On Memorial Day weekend, I began re-reading "Winds of War," Herman Wouk's unsurpassed novel of World War II. Together with its sequel, "War and Remembrance," Wouk offers an engaging and accurate, though fictional, account of World War II as seen through the eyes of the Henry family.
Wouk's protagonist is a career Navy officer, a commander at the novel's outset, eager for sea duty aboard a battleship. Pug Henry and his two sons, daughter and wife see the world's greatest conflict unfold before their eyes. The Henry family travels to pre-war Berlin, to the Soviet Union, the South Pacific, Poland, and other places where the war was fought or planned. Historical characters include Roosevelt, Stalin and others whose decisions molded the war and the post-war world.
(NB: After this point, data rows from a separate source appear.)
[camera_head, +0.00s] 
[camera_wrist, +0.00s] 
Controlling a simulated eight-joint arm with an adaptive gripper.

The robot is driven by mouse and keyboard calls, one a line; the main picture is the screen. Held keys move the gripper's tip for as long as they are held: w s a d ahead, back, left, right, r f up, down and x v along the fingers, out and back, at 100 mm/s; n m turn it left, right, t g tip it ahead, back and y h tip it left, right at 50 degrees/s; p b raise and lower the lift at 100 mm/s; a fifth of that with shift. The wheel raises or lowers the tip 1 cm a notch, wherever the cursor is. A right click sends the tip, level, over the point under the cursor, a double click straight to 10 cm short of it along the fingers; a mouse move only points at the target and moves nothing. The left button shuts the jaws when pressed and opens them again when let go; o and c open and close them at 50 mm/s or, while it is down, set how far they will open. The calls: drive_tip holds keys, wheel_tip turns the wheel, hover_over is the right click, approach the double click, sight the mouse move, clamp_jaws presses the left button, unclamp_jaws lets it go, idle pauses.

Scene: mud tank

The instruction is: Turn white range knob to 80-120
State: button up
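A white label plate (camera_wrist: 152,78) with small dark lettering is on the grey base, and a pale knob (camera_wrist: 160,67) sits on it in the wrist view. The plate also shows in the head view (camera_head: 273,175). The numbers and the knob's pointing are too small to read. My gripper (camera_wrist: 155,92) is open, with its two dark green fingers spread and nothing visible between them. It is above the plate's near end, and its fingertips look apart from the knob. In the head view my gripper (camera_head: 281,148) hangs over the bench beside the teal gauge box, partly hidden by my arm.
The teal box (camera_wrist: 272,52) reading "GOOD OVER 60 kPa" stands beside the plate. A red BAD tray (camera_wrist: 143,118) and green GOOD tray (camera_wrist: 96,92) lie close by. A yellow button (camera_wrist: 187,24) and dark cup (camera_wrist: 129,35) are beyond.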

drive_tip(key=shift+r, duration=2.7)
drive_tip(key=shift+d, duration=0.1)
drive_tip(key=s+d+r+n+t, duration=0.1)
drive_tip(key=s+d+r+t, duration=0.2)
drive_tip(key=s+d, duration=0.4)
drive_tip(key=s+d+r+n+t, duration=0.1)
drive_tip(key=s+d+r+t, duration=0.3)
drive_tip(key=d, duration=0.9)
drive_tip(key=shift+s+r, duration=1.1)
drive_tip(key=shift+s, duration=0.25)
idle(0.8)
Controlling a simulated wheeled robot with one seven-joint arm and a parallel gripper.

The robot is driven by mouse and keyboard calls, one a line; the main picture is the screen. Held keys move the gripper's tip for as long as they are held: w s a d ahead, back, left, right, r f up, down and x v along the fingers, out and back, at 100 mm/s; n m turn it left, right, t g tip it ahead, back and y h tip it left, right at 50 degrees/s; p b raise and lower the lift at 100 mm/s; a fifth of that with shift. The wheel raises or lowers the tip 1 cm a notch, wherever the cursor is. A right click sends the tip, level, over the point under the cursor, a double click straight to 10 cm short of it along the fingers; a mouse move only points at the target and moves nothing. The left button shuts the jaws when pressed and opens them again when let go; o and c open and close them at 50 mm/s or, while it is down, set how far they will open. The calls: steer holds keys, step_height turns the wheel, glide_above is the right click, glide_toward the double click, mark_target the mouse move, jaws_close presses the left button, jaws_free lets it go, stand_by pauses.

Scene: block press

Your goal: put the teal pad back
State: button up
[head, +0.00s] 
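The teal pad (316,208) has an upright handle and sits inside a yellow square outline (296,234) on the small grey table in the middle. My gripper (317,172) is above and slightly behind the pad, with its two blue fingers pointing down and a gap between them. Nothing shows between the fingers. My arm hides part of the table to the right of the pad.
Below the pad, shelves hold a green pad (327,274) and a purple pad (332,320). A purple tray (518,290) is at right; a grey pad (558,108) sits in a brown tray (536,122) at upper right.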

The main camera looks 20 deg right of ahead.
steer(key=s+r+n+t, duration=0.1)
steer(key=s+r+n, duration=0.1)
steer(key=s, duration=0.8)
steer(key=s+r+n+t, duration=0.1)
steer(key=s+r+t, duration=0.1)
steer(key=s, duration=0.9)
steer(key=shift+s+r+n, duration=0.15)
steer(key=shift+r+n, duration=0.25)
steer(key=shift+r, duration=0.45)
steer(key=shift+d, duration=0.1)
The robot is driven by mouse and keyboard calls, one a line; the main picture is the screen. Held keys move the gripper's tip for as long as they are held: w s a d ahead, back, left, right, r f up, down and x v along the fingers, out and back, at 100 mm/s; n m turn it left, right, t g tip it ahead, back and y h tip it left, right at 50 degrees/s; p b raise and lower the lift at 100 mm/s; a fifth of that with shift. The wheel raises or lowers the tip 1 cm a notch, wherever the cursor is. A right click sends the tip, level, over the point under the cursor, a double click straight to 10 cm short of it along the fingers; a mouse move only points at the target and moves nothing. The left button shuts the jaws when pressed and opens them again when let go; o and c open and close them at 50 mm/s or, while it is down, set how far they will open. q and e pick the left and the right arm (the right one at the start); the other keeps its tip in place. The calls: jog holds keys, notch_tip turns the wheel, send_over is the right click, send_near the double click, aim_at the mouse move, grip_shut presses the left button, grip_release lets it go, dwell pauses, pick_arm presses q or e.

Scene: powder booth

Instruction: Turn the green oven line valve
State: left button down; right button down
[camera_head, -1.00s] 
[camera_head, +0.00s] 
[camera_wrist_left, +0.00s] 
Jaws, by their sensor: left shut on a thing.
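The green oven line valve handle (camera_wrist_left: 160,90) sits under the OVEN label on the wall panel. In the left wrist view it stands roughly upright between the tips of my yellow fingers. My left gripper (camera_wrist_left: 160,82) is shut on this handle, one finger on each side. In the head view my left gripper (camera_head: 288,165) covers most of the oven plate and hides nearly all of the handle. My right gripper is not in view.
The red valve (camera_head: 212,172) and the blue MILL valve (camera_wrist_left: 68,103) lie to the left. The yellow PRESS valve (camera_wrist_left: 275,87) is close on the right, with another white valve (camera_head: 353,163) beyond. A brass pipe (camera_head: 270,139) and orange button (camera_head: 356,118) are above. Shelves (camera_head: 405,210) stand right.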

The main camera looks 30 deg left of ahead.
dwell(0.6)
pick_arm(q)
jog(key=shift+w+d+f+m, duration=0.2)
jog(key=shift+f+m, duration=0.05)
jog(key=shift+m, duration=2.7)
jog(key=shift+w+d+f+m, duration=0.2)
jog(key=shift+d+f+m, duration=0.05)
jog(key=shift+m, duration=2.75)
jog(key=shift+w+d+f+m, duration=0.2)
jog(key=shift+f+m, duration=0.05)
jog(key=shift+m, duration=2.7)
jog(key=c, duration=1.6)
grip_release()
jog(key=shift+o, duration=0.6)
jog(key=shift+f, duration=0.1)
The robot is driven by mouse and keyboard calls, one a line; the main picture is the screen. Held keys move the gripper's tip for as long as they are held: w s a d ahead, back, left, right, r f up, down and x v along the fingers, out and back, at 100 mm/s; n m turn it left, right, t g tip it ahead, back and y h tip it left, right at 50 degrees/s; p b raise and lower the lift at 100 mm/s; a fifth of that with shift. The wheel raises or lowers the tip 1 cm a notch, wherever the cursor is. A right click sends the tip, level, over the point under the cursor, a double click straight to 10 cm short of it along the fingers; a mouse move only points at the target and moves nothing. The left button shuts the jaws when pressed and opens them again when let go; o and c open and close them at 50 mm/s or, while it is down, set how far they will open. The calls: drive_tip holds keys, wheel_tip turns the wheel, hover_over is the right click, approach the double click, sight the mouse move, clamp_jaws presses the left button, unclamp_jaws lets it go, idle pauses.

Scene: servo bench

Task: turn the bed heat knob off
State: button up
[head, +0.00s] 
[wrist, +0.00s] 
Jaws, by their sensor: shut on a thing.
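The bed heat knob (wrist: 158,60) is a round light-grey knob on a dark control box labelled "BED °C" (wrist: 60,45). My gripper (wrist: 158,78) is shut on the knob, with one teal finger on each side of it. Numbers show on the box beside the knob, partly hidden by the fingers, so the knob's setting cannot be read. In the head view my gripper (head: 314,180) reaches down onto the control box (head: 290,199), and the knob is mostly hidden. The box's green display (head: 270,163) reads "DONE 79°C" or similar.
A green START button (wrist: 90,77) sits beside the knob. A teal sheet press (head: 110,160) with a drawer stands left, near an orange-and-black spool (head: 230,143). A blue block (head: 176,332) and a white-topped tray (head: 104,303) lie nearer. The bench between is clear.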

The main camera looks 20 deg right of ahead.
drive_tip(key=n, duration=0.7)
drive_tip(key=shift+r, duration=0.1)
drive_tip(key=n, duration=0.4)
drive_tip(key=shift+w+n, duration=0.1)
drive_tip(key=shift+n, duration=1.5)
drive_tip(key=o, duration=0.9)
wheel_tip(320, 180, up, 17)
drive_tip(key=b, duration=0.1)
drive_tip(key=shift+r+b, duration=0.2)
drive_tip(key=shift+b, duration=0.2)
For those who dislike reading pure history — I am not one of these as I am fascinated by history, especially when it is well written — Wouk's two novels will tell you more than you'd ever imagine as you breathlessly follow the lives of the Henrys.
I first read these novels more than 35 years ago. More precisely, I devoured them. When I had to stop reading one novel midway through because I was moving to another city and had to return the library book, I immediately went to the library in my new home and checked out the book I had dropped off. I could not wait to continue reading.
Wouk has written a number of other fine novels, including "The Caine Mutiny" and "Marjorie Morningstar," but "Winds of War" and "War and Remembrance" are his masterpieces. They were turned into a TV mini-series decades ago, but that video presentation inevitably fell short of the power of the novel.
My wife, spurred by her father's WWII memoirs, reread the Wouk novels not long ago, and we recently purchased one of the novels to complete our collection. Now it's my turn. The two thick tomes will take me a while to plow through, but I will enjoy every word.